I’ve been a situation where I’m having a discussion and I eventually think something along the lines of, “Either they think I’m really stupid…or they’re really stupid.”

What do you do in those situations?

I don’t think too much about this when I meet random people off the street.  However, when I meet someone who is supposed to have a particular competence, especially if technical, I’m always in a quandry.

First, I try not to make snap judgements.  Sometimes I’ve probed a bit further and either found out that the person was just unfamiliar with a particular area but may be pretty brilliant in another.  Other times, it turns out that they really are…ummm…undereducated.  I remember one person who, after ten minutes, had me convinced that finding their way out of a paper bag would be challenging.  Other people around me were willing to give this person more time to figure things out.  About a year later and many, many episodes of this person’s stupidity, people started saying, “You know, you were right about hir.”  In another situation, I began discussing my work with someone who smiled and basically said they had no idea what I was talking about.  Later I learned that while they didn’t know much about my work, they were pretty brilliant in their own field.  (I always appreciate people being up front about their strengths and weaknesses.)

But what do you do if you can’t probe further?

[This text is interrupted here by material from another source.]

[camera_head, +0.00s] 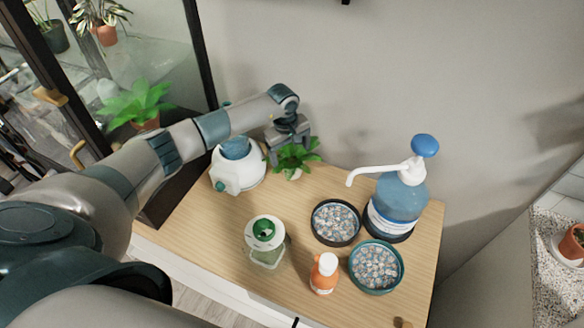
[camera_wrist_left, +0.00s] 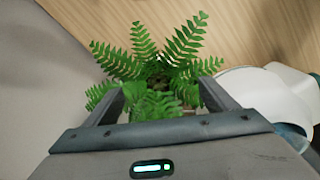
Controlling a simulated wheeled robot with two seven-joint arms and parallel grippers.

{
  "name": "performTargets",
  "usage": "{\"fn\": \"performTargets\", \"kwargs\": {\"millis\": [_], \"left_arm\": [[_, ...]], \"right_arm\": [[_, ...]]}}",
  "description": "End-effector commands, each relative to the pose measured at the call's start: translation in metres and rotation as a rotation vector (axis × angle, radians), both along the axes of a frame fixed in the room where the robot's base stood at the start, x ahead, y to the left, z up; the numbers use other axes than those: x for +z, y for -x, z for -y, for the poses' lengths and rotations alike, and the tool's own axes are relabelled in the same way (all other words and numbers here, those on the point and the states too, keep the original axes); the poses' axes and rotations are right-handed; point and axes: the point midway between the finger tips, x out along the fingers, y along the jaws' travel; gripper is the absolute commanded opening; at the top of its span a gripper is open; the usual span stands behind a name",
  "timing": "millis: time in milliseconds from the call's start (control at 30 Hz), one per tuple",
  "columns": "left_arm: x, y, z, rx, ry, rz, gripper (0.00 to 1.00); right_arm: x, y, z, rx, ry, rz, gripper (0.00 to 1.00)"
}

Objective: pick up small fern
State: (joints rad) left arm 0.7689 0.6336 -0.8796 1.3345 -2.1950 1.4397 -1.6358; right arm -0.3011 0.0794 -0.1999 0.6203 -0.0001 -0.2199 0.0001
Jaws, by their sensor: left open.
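The small fern (camera_head: 299,155) stands at the back of the wooden table, close to the wall, in a light pot that is mostly hidden. My left gripper (camera_head: 288,148) reaches over from the left and points down at it, with the fingers open. In the left wrist view, the green fronds of the small fern (camera_wrist_left: 160,62) spread between and past the two open fingers of my left gripper (camera_wrist_left: 160,98). The pot is almost hidden by fronds there, and I cannot tell whether the fingers touch the plant. My right gripper is not in view.
A white, blue-topped container (camera_head: 238,172) stands just left of the fern. A blue pump bottle (camera_head: 398,200), black pebble dish (camera_head: 335,240), teal pebble dish (camera_head: 376,290), orange bottle (camera_head: 324,274) and green-lidded jar (camera_head: 266,242) occupy the front and right. A glass cabinet (camera_head: 200,50) is at left.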

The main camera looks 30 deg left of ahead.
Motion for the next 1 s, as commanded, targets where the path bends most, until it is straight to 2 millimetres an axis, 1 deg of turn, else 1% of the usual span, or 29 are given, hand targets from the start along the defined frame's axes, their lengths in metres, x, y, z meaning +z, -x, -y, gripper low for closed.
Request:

Another problem I run into is people being condescending because I apparently have an “I’m stupid” look on my face when they’re explaining something.  I admit that when people are explaining things, I often need some ‘offline’ time later to process all of it.  This is especially true the farther I get from my field.  I do try to ask questions as I think of them.

But there are some people who start explaining things to me, and it’s like they’re reviewing high school physics.  I feel like I’m ten steps ahead of them, but I can’t figure out if they’re trying to be helpful or if they don’t think I really understand.  In this situation, I don’t want to say, “Yes, yes, move along,” because they may not be able to…or they may think I’m rude.

So, dear readers, what do you do in these situations?  Put up with it or tell them to pick up the pace?  Or is there another option? Also, how do you avoid being the one that is condescending?